10. The Respondents cannot rely upon what has been unearthed on account of opening of the lockers of the Petitioners, as the information and reason to believe as contemplated under Section 132(1) of the said Act has to be prior to such seizure.
11. For the sake of maintaining secrecy, we are not discussing the reasons recorded in the file, however, suffice it to note that, we are not satisfied with the satisfaction of the requirement of Section 132(1) of the said Act. It is also necessary to note that no notice has been issued to the Petitioners soliciting any information from them, in this regard, at any point of time earlier to the action under Section 132(1) of the said Act, though it may not be necessary, in case the file would demonstrate the information and material enough to indicate a reason to believe. In absence of the same, we are, therefore, unable to sustain the action of the Respondents taken under Section 132(1) of the said Act. The same is, therefore, hereby quashed and set aside. As a result of which, all consequent actions cannot be sustained and are accordingly quashed and set aside.

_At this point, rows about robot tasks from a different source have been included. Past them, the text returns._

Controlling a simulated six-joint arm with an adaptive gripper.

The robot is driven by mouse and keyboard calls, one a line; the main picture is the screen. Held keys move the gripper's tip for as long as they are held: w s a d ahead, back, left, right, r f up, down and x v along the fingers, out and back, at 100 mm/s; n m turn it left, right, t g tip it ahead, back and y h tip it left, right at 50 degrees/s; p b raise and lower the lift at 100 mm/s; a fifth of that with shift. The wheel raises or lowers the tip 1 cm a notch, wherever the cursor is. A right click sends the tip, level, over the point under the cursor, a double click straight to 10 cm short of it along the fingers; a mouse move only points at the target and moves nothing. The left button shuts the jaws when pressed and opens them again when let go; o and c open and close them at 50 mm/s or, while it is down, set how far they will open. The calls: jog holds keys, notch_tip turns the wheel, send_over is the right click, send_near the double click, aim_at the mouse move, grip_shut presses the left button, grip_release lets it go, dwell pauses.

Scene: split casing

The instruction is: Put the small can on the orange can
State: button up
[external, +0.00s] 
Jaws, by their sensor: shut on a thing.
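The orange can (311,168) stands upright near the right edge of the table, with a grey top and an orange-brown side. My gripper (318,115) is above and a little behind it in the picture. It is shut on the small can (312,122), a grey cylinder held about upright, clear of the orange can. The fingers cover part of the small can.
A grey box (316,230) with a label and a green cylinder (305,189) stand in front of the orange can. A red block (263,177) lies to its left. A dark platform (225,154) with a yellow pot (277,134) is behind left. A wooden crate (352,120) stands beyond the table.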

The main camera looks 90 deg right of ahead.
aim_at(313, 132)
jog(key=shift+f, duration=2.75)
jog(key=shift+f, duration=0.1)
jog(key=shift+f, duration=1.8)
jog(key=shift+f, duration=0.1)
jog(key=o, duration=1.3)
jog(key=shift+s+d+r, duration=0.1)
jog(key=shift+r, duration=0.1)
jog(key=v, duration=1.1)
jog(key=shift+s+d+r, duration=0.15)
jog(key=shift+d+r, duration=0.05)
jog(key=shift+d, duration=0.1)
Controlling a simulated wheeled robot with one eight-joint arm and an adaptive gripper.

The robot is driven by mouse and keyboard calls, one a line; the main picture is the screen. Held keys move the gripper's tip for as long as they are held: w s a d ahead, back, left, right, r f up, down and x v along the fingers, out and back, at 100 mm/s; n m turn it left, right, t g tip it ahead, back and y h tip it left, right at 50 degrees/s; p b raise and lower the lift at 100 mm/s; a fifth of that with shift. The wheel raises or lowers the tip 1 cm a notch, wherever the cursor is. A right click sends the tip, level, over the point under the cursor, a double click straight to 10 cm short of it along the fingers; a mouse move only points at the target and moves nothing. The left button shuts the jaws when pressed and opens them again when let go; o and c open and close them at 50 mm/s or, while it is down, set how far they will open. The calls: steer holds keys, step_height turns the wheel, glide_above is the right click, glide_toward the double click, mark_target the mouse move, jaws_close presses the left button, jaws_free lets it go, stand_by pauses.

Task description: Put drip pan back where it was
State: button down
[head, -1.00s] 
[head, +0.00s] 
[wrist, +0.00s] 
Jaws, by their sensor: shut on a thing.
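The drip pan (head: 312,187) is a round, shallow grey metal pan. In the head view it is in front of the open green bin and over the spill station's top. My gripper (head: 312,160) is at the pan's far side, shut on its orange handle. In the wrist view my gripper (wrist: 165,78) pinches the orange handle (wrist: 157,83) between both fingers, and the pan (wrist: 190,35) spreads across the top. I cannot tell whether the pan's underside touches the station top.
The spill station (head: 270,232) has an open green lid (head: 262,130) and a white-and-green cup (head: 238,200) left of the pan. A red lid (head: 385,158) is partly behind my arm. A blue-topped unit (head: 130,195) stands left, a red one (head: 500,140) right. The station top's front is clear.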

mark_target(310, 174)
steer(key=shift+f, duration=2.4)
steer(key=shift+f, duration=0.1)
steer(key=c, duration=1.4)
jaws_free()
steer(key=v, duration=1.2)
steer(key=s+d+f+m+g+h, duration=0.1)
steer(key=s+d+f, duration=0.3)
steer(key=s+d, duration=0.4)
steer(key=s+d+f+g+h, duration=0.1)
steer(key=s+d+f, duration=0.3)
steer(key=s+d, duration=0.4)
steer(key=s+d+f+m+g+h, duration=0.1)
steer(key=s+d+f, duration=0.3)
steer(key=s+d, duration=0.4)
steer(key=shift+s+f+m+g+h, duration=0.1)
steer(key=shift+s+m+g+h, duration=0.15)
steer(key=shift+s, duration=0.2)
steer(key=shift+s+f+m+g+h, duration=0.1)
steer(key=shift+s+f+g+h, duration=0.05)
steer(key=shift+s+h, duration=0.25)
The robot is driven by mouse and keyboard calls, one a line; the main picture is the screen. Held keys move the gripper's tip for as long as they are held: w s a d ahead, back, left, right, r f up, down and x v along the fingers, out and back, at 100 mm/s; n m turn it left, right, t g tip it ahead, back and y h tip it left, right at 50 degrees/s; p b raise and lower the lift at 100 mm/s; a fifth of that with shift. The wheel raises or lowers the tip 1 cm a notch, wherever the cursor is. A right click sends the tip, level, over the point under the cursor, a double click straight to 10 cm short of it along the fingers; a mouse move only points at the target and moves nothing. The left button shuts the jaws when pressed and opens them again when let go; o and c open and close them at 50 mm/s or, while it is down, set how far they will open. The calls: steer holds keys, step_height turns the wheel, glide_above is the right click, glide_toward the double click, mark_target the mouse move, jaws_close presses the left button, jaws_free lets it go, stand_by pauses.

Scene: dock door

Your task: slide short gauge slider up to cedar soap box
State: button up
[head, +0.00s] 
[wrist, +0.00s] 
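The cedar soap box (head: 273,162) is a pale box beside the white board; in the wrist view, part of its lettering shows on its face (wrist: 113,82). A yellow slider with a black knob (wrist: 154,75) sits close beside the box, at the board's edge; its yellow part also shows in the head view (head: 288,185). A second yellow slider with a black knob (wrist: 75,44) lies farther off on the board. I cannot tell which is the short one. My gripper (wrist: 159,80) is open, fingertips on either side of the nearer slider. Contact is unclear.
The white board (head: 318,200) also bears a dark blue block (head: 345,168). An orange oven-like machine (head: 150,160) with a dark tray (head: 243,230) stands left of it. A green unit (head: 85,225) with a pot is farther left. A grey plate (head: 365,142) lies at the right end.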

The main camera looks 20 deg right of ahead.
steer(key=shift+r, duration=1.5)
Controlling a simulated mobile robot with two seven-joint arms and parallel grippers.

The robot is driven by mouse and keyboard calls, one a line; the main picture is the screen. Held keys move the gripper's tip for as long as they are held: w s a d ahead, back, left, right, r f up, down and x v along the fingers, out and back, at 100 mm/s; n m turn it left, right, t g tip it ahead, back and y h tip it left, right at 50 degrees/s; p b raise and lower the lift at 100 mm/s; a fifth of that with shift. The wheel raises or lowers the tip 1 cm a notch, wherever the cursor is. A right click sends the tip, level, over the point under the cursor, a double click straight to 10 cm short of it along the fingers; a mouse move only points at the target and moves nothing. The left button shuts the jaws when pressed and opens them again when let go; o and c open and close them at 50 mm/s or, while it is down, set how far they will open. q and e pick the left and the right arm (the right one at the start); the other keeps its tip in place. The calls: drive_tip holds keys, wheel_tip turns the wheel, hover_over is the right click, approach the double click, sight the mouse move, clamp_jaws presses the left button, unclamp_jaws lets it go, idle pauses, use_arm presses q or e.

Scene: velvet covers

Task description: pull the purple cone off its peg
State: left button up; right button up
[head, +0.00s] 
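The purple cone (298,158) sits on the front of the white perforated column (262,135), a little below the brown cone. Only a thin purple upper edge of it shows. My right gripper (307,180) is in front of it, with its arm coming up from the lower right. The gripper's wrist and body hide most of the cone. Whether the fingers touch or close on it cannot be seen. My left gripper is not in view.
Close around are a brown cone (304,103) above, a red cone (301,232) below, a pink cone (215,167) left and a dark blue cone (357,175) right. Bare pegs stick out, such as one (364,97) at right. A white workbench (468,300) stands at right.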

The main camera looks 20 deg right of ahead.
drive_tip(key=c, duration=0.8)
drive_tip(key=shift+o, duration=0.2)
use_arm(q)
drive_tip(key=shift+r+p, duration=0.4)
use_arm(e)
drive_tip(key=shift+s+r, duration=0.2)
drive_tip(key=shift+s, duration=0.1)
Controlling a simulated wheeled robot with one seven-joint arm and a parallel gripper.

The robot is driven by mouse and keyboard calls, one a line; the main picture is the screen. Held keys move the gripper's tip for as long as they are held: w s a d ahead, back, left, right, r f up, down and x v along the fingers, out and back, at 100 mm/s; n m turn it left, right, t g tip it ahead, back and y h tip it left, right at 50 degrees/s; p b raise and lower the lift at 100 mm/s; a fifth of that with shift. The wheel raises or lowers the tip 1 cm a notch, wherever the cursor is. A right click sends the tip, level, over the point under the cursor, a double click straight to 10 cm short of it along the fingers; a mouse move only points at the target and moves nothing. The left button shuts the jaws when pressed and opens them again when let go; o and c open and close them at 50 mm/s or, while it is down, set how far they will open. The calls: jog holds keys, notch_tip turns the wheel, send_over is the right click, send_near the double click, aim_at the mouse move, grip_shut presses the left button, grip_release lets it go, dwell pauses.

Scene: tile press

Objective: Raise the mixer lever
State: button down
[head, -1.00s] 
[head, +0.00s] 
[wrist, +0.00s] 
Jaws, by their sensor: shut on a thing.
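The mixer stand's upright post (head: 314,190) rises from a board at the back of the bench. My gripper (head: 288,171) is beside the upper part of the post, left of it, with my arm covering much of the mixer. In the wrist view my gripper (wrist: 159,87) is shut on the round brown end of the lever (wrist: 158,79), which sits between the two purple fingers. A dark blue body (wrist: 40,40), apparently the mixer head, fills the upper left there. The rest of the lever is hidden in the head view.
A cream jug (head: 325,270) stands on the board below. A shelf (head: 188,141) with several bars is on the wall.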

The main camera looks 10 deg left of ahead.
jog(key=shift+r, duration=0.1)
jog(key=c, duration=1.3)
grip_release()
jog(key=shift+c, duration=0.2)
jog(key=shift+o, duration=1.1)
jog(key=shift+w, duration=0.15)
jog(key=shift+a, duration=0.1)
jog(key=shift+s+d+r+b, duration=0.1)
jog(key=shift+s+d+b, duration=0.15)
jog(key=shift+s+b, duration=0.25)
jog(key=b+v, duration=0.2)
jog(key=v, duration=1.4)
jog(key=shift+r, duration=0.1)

12. The Petition is allowed in the above terms. No costs.
13. Needles to mention that the Respondents shall be free to take any action against the Petitioners in case it is so permissible in law, by use of the material which is seized. The original files which were handed over to us are given back to Mr. Parchure, learned Counsel for the Respondents after resealing them.
14. At this juncture, Mr. Parchure, learned Counsel for the Respondents, seeks stay to the judgment in order to enable the Respondents to question the same before the Hon’ble Apex Court. Considering that the search and seizure has been made on 01/11/2023, we stay the effect and operation of the judgment for a period of three weeks from today.